**DATASET EXCERPTS:**
---------------

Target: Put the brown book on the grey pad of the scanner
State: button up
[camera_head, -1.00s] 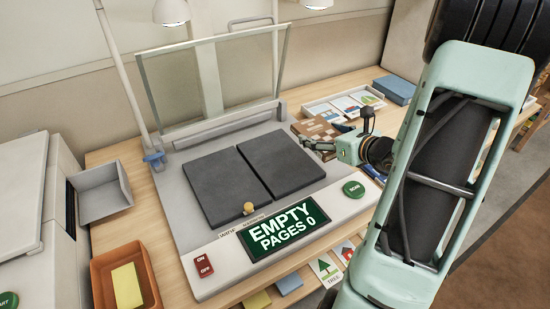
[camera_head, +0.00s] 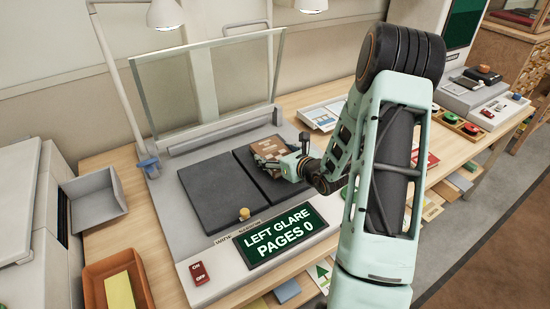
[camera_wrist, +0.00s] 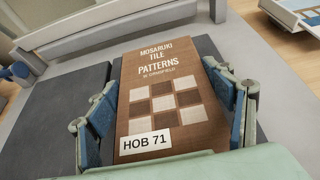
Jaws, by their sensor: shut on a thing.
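The brown book (camera_head: 270,149) has a tile pattern on its cover. In the wrist view the book (camera_wrist: 160,75) reads "MOSARUKI TILE PATTERNS" and carries a white label "HOB 71". My gripper (camera_head: 290,163) is shut on it, and in the wrist view its blue-padded fingers (camera_wrist: 165,120) press both sides of the book. The book is over the right half of the scanner's dark grey pad (camera_head: 283,188). I cannot tell whether it touches the pad. The scanner (camera_head: 190,255) shows "LEFT GLARE PAGES 0" on its green display (camera_head: 281,236).
A raised glass lid (camera_head: 215,80) stands behind the pad. A lamp (camera_head: 165,14) hangs above left. A grey tray (camera_head: 95,200) and an orange tray (camera_head: 95,272) with a yellow block are at left. A white card tray (camera_head: 318,120) is right of the scanner. The left pad half (camera_head: 215,190) is bare.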

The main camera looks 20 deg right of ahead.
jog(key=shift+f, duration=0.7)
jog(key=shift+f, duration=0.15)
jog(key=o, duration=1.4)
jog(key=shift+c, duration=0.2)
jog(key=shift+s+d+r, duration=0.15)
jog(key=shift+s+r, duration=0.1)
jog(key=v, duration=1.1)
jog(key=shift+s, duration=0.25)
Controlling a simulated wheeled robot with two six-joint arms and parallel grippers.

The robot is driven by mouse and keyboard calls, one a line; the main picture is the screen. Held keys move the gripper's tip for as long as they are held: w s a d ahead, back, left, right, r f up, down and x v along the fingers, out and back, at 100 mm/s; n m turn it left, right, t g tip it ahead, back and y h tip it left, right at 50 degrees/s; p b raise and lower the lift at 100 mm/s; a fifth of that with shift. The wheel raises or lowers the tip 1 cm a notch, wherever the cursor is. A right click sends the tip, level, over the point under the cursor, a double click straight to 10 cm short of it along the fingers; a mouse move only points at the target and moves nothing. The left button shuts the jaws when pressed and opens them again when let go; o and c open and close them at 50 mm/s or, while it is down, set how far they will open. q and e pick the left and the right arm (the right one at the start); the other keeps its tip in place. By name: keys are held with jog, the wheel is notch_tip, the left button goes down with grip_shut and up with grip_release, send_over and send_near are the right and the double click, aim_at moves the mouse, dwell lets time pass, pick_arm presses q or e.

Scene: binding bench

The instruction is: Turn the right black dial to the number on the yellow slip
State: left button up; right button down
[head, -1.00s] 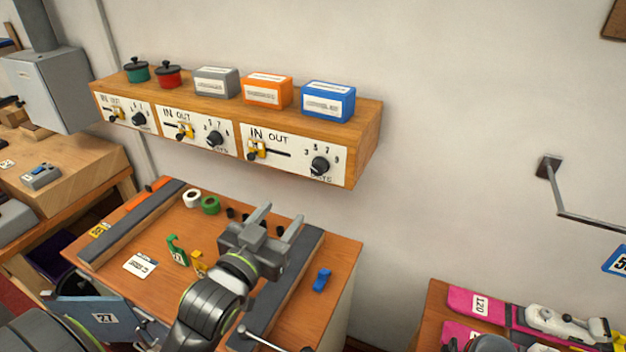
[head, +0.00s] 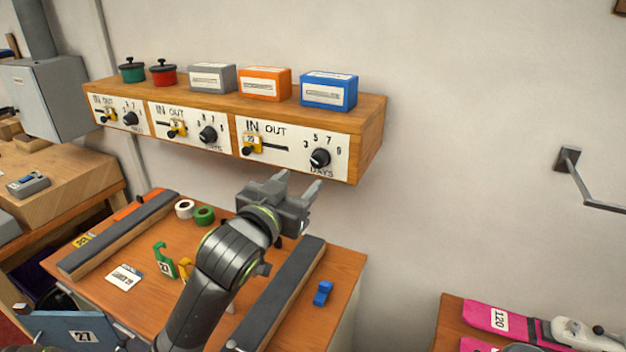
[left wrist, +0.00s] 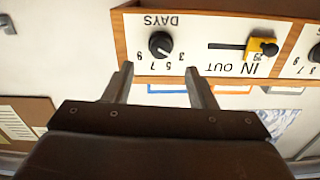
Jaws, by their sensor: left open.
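The right black dial (head: 320,157) sits on the right white panel of the wooden wall shelf, with the numbers 3, 5, 7 and 9 around it and DAYS below. It also shows, upside down, in the left wrist view (left wrist: 160,45). I cannot tell its exact setting. My left gripper (head: 292,184) is open and empty, below and left of the dial; in the left wrist view its fingers (left wrist: 160,78) point toward the dial, apart from it. A yellow slip (head: 82,241) lies at the bench's left end; its number is too small to read.
A yellow slider tag (head: 252,144) sits left of the dial under IN. Blue (head: 329,91), orange (head: 264,84) and grey boxes stand on the shelf top. The bench below holds tape rolls (head: 204,215), a green clip (head: 163,262) and a blue clip (head: 322,293).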

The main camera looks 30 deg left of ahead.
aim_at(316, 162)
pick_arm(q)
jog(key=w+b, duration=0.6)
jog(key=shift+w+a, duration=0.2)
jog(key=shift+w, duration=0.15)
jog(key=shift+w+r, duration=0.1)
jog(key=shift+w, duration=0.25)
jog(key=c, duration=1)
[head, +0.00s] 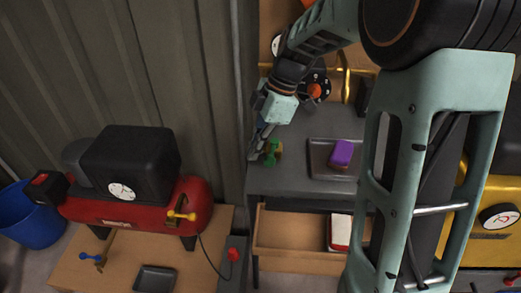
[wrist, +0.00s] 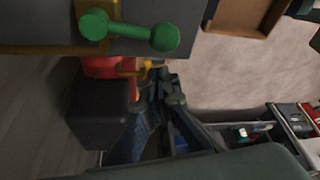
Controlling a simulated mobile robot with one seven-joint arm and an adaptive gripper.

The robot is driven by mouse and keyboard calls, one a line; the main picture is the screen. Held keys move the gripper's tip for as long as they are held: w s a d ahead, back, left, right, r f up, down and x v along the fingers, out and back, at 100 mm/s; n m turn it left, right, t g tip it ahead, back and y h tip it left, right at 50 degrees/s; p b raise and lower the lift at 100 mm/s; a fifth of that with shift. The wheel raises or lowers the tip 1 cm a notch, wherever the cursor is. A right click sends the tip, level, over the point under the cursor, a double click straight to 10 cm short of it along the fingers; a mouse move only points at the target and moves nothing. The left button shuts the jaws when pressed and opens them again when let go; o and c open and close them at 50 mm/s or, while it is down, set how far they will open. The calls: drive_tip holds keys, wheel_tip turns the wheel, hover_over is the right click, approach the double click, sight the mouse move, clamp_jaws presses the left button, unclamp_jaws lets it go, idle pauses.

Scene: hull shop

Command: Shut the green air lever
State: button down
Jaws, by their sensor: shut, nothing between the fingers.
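The green air lever (head: 271,159) sits at the left end of the grey bench top, on a brass-coloured fitting. In the wrist view the green lever (wrist: 135,32) shows large at the top, its handle running to the right from a round hub to a ball end. My gripper (head: 255,155) is just left of the lever in the head view, pointing down. In the wrist view my gripper (wrist: 160,86) is shut and empty, with its fingertips below the lever in the picture. Whether the fingers touch the lever cannot be told.
A grey tray (head: 318,172) with a purple block (head: 342,153) lies right of the lever. An open wooden drawer (head: 283,228) juts out below the bench. A red compressor (head: 135,213) with a yellow lever (head: 181,215) stands at left. A corrugated wall (head: 150,70) rises behind.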

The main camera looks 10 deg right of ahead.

---------------

**TASK INSTRUCTIONS:** Every line that holds the string "State" should be returned.

**COMPLETED EXERCISE:**
State: button up
State: left button up; right button down
State: button down

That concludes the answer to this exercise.